╭──

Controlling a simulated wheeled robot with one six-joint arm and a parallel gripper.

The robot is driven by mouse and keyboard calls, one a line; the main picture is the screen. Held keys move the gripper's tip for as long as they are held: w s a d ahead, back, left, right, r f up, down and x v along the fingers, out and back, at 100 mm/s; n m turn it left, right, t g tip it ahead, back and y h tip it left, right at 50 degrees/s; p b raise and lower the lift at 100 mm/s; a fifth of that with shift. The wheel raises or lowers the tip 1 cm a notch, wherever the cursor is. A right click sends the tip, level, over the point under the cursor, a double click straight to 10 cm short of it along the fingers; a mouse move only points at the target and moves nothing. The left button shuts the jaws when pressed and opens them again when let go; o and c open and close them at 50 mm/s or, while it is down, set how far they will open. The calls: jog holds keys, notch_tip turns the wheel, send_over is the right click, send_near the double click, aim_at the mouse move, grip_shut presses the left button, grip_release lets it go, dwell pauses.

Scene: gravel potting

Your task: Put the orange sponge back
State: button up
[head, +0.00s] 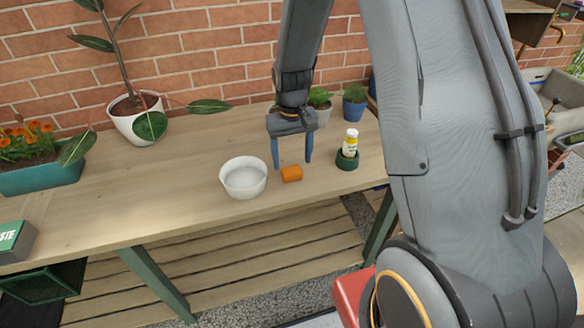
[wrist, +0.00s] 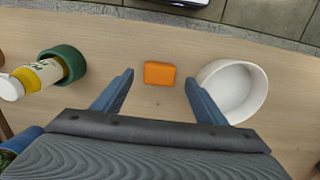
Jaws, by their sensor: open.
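The orange sponge (head: 291,174) lies on the wooden table, just right of the white bowl (head: 243,178). In the wrist view the sponge (wrist: 159,73) shows whole, near the space between my fingertips. My gripper (head: 293,166) is open and empty, pointing down above the table close to the sponge. In the wrist view its two blue fingers (wrist: 159,79) are spread wide to either side of the sponge, apart from it. The bowl also shows in the wrist view (wrist: 261,92), close beside one finger. I cannot tell the exact height of the fingertips.
Potted plants (head: 355,102) stand at the back by the brick wall. A teal planter (head: 44,177) is at the left. The table's left middle is clear.

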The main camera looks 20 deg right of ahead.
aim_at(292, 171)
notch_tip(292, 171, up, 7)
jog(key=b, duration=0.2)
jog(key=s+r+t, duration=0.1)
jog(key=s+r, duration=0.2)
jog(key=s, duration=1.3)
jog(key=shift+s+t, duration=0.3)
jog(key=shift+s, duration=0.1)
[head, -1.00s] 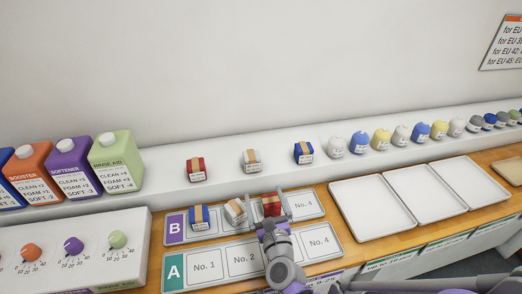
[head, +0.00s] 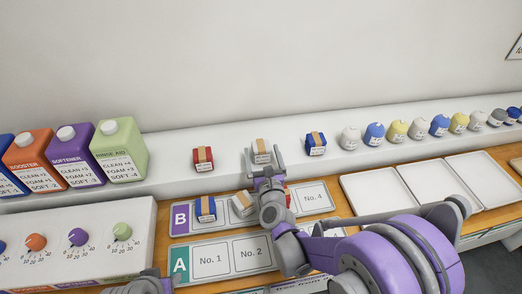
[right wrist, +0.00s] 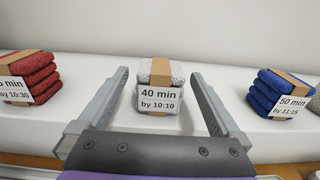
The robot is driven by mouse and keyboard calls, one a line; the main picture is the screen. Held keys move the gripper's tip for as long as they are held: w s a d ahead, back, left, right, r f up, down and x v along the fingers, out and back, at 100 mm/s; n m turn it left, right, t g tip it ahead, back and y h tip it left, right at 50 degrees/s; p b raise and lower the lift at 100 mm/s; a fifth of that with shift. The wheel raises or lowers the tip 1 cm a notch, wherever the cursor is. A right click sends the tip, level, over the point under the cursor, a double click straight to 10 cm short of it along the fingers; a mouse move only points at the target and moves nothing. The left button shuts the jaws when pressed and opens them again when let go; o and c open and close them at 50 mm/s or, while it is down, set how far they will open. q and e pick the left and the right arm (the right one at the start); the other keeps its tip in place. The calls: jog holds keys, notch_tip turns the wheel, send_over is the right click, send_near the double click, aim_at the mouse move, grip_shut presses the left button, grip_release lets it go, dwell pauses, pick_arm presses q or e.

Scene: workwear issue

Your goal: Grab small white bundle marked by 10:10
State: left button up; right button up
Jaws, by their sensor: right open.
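The small white bundle (head: 261,147) stands on the white ledge between a red and a blue bundle. In the right wrist view the white bundle (right wrist: 160,88) has a brown band and a label reading "40 min by 10:10". A second white bundle (head: 241,204) lies in row B of the board below. My left gripper is not clearly in view.
The red bundle (head: 203,158) and blue bundle (head: 316,143) stand on the ledge to either side, with gaps. Another blue bundle (head: 205,208) lies in row B. Coloured bottles (head: 119,150) stand at left, empty trays (head: 381,194) at right.

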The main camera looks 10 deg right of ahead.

╰──

Exercise task: Copy every entry exactly as written. Pictures are excluded.

Result of the exercise:
Controlling a simulated wheeled robot with one six-joint arm and a parallel gripper.

The robot is driven by mouse and keyboard calls, one a line; the main picture is the screen. Held keys move the gripper's tip for as long as they are held: w s a d ahead, back, left, right, r f up, down and x v along the fingers, out and back, at 100 mm/s; n m turn it left, right, t g tip it ahead, back and y h tip it left, right at 50 degrees/s; p b raise and lower the lift at 100 mm/s; a fifth of that with shift. The wheel raises or lowers the tip 1 cm a notch, wherever the cursor is. A right click sends the tip, level, over the point under the cursor, a double click straight to 10 cm short of it along the fingers; a mouse move only points at the target and moves nothing. The left button shuts the jaws when pressed and opens them again when let go; o and c open and close them at 50 mm/s or, while it is down, set how far they will open. The calls: jog holds keys, notch_tip turns the wheel, send_over is the right click, send_near the double click, aim_at the mouse move, grip_shut presses the left button, grip_release lets it go, dwell pauses.

Scene: gravel potting

Your task: Put the orange sponge back
State: button up
[head, +0.00s] 
[wrist, +0.00s] 
Jaws, by their sensor: open.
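The orange sponge (head: 291,174) lies on the wooden table, just right of the white bowl (head: 243,178). In the wrist view the sponge (wrist: 159,73) shows whole, near the space between my fingertips. My gripper (head: 293,166) is open and empty, pointing down above the table close to the sponge. In the wrist view its two blue fingers (wrist: 159,79) are spread wide to either side of the sponge, apart from it. The bowl also shows in the wrist view (wrist: 261,92), close beside one finger. I cannot tell the exact height of the fingertips.
Potted plants (head: 355,102) stand at the back by the brick wall. A teal planter (head: 44,177) is at the left. The table's left middle is clear.

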The main camera looks 20 deg right of ahead.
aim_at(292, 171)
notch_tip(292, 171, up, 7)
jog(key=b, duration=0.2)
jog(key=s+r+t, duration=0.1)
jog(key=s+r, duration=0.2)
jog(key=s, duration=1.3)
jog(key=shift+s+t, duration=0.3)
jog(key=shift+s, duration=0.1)
[head, -1.00s] 
[head, +0.00s] 
[right wrist, +0.00s] 
The robot is driven by mouse and keyboard calls, one a line; the main picture is the screen. Held keys move the gripper's tip for as long as they are held: w s a d ahead, back, left, right, r f up, down and x v along the fingers, out and back, at 100 mm/s; n m turn it left, right, t g tip it ahead, back and y h tip it left, right at 50 degrees/s; p b raise and lower the lift at 100 mm/s; a fifth of that with shift. The wheel raises or lowers the tip 1 cm a notch, wherever the cursor is. A right click sends the tip, level, over the point under the cursor, a double click straight to 10 cm short of it along the fingers; a mouse move only points at the target and moves nothing. The left button shuts the jaws when pressed and opens them again when let go; o and c open and close them at 50 mm/s or, while it is down, set how far they will open. q and e pick the left and the right arm (the right one at the start); the other keeps its tip in place. The calls: jog holds keys, notch_tip turns the wheel, send_over is the right click, send_near the double click, aim_at the mouse move, grip_shut presses the left button, grip_release lets it go, dwell pauses, pick_arm presses q or e.

Scene: workwear issue

Your goal: Grab small white bundle marked by 10:10
State: left button up; right button up
Jaws, by their sensor: right open.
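The small white bundle (head: 261,147) stands on the white ledge between a red and a blue bundle. In the right wrist view the white bundle (right wrist: 160,88) has a brown band and a label reading "40 min by 10:10". A second white bundle (head: 241,204) lies in row B of the board below. My left gripper is not clearly in view.
The red bundle (head: 203,158) and blue bundle (head: 316,143) stand on the ledge to either side, with gaps. Another blue bundle (head: 205,208) lies in row B. Coloured bottles (head: 119,150) stand at left, empty trays (head: 381,194) at right.

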The main camera looks 10 deg right of ahead.

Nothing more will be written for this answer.